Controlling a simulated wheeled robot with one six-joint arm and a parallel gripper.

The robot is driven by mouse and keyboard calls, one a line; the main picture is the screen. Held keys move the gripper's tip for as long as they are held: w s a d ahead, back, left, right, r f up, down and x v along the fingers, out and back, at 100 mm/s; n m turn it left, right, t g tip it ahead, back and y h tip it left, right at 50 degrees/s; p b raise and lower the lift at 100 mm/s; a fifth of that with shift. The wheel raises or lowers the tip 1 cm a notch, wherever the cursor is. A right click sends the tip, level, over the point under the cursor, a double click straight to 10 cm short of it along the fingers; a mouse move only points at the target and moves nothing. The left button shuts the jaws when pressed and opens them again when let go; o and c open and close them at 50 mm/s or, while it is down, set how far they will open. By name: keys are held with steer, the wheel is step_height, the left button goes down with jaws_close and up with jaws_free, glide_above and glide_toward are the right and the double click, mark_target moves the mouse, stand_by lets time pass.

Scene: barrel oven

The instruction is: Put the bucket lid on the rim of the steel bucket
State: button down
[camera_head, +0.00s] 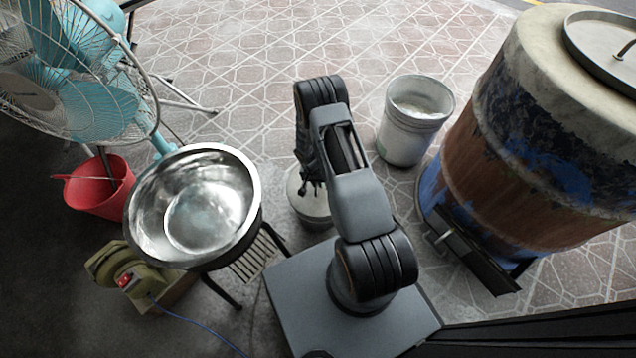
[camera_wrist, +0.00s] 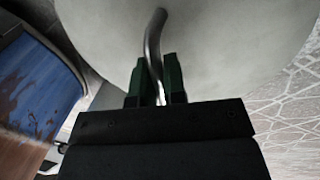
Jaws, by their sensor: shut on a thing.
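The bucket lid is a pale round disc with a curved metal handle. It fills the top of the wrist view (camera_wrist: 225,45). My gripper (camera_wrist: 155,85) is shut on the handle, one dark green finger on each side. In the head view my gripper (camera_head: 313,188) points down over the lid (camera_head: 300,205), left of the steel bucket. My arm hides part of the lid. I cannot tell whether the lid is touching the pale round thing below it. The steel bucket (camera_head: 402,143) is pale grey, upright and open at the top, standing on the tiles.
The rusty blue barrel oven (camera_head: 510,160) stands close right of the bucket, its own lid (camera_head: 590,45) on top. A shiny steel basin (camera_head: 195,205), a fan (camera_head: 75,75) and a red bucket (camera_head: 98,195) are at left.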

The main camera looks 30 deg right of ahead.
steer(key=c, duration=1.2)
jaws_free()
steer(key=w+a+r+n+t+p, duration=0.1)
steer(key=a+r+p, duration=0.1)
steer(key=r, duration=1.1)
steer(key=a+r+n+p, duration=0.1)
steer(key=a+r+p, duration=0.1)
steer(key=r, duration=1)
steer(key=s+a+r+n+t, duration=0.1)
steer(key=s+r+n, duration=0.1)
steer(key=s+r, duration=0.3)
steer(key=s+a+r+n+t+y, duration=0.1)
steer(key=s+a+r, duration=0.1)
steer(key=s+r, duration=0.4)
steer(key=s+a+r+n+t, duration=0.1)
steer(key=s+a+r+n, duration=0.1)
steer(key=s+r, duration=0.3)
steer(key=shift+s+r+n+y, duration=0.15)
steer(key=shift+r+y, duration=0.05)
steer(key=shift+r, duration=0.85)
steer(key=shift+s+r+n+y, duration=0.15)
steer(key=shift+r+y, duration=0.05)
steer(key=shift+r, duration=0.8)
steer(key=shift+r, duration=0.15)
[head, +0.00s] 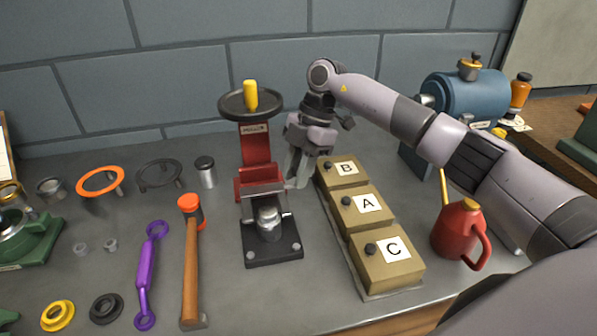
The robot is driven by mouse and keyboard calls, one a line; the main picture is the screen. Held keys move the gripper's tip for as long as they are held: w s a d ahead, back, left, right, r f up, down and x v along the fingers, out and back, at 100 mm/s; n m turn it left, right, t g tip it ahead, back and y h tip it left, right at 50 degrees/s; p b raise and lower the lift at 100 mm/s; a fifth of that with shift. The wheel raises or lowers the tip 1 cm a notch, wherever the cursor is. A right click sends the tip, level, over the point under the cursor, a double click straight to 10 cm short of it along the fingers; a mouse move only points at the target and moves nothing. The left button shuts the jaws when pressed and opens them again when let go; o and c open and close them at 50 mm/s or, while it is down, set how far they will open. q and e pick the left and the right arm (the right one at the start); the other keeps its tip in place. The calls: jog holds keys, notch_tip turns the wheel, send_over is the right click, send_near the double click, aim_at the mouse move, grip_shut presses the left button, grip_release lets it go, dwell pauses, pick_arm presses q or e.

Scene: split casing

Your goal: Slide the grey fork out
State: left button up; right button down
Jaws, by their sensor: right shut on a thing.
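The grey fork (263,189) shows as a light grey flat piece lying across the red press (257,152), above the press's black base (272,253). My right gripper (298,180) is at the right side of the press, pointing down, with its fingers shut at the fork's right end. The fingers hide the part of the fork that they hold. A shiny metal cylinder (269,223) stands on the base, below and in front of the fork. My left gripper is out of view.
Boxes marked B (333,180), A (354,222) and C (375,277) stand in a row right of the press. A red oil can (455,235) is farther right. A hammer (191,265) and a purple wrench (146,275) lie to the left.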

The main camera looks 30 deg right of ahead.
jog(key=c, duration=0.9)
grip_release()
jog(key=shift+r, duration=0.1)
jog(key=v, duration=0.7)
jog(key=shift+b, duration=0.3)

* * * *

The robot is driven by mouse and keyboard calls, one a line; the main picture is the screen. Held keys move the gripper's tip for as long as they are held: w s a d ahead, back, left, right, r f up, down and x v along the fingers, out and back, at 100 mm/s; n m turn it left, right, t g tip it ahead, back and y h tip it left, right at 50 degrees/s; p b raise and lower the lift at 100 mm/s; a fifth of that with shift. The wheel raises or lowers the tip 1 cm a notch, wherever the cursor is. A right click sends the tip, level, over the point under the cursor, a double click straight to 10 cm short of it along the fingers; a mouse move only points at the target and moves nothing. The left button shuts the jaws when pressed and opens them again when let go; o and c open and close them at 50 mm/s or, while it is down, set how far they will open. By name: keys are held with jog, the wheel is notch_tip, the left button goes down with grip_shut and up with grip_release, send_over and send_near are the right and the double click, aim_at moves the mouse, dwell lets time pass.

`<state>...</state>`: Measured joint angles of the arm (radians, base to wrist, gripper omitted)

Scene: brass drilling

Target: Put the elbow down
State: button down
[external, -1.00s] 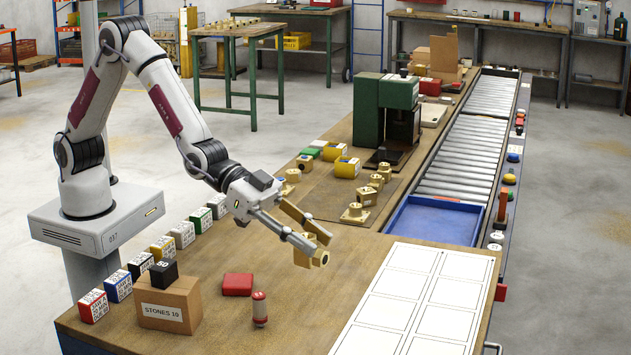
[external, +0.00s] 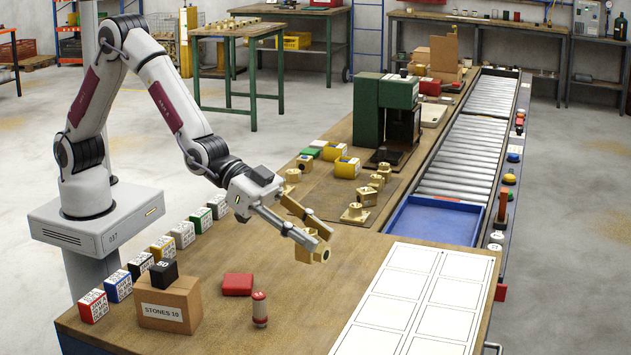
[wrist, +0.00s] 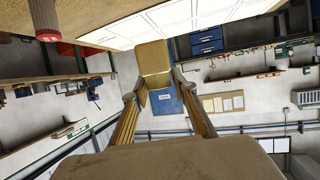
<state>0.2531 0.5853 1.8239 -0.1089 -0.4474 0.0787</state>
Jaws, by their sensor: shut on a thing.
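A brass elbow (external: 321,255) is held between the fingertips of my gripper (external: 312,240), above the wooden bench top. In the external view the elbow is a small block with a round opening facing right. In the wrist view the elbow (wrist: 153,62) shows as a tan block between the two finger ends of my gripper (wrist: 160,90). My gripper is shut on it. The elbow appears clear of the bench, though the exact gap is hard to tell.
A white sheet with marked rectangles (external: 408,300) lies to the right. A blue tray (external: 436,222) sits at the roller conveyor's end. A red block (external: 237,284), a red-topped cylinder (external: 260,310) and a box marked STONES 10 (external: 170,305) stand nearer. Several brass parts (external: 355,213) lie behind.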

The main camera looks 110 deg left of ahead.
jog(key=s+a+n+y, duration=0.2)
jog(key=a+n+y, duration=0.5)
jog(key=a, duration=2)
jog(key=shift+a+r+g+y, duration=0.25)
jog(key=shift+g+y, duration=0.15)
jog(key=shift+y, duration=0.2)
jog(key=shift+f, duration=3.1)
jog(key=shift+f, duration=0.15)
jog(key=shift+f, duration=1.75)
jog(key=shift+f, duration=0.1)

* * * *

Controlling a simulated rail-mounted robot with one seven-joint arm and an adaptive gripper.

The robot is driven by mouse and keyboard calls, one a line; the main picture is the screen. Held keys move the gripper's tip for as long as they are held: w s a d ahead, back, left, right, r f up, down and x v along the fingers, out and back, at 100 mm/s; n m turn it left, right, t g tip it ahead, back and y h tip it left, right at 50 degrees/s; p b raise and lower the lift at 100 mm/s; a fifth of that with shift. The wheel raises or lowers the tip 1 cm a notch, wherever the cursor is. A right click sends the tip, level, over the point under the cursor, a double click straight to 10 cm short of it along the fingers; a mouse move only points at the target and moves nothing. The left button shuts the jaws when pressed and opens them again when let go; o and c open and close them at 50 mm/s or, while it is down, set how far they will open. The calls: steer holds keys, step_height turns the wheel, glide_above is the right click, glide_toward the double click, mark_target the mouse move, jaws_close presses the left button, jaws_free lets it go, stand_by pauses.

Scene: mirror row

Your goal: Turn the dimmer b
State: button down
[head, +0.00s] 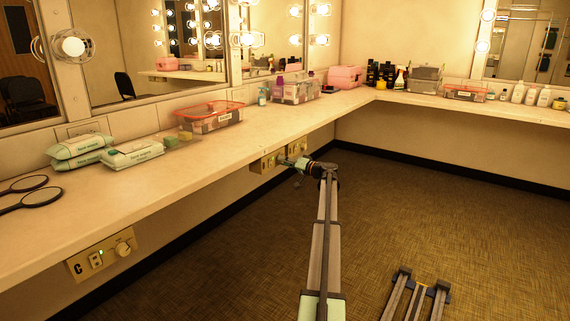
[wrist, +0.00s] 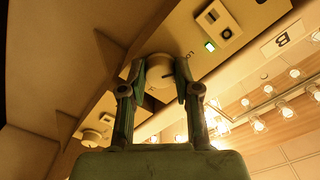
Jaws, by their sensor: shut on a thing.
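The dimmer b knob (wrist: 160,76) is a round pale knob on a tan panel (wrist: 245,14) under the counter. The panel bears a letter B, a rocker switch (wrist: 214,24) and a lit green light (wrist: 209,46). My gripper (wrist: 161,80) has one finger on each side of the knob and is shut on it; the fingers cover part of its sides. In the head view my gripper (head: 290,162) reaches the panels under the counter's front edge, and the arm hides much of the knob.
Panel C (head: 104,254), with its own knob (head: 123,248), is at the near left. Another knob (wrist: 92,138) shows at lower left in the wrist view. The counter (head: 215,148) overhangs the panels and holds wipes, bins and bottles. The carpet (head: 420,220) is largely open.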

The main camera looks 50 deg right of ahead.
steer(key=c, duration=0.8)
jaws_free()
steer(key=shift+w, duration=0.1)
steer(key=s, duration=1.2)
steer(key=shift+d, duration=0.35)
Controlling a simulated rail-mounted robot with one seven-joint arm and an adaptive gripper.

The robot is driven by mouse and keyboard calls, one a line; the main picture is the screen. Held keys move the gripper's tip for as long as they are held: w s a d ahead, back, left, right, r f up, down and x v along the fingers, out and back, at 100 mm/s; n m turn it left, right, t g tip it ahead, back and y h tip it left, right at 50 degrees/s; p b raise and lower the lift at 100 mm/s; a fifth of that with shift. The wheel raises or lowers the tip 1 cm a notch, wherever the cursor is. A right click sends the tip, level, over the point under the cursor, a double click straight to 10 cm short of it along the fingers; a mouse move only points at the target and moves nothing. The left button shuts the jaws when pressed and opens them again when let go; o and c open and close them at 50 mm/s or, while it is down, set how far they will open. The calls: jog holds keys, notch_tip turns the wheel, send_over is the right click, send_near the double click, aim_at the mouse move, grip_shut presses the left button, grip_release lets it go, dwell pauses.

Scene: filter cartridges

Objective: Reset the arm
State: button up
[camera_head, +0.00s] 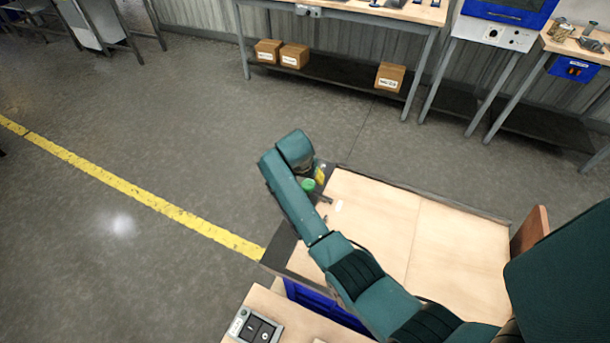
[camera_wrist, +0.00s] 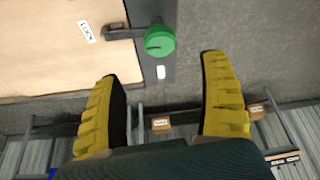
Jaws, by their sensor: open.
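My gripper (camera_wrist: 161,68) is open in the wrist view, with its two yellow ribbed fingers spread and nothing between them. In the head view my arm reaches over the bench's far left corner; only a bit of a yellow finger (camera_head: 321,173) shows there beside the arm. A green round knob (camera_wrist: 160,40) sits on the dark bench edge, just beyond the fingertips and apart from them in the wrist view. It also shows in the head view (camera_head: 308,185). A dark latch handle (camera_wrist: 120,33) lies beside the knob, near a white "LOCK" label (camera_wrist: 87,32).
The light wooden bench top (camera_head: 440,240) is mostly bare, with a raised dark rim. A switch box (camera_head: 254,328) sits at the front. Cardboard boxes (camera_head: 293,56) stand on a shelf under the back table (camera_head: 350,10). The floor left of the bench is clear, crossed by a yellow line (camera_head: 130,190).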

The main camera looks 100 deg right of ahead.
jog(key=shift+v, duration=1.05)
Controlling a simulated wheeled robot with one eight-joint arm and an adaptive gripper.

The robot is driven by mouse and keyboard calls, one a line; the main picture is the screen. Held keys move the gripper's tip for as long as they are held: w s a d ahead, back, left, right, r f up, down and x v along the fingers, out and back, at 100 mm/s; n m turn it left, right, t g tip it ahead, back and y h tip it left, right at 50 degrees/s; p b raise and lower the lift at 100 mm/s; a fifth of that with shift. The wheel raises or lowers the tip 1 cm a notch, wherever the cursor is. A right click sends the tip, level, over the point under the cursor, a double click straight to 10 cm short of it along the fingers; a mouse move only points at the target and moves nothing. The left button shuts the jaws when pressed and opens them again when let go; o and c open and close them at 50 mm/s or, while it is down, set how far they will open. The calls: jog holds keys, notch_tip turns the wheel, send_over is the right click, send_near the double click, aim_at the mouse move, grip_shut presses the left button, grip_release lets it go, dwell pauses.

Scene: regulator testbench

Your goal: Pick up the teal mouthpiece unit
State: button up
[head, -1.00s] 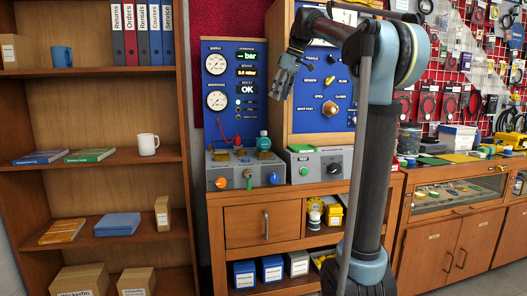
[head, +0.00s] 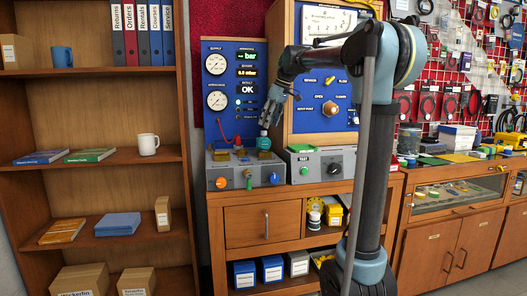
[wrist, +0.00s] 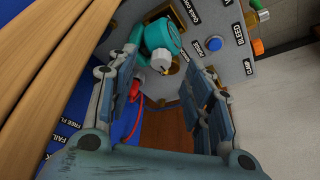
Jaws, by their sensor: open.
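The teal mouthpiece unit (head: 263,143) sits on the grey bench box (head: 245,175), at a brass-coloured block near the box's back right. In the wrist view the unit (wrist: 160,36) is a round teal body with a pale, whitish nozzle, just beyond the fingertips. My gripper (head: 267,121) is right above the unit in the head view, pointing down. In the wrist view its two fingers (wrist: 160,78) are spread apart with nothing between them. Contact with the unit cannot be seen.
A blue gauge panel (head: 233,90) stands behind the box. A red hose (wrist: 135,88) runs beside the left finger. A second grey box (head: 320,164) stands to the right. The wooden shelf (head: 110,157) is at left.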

* * * *

▸ CHALLENGE: Find the lines containing "simulated" and list every one of them.

▸ RESULT:
Controlling a simulated wheeled robot with one six-joint arm and a parallel gripper.
Controlling a simulated rail-mounted robot with one seven-joint arm and an adaptive gripper.
Controlling a simulated rail-mounted robot with one seven-joint arm and an adaptive gripper.
Controlling a simulated wheeled robot with one eight-joint arm and an adaptive gripper.

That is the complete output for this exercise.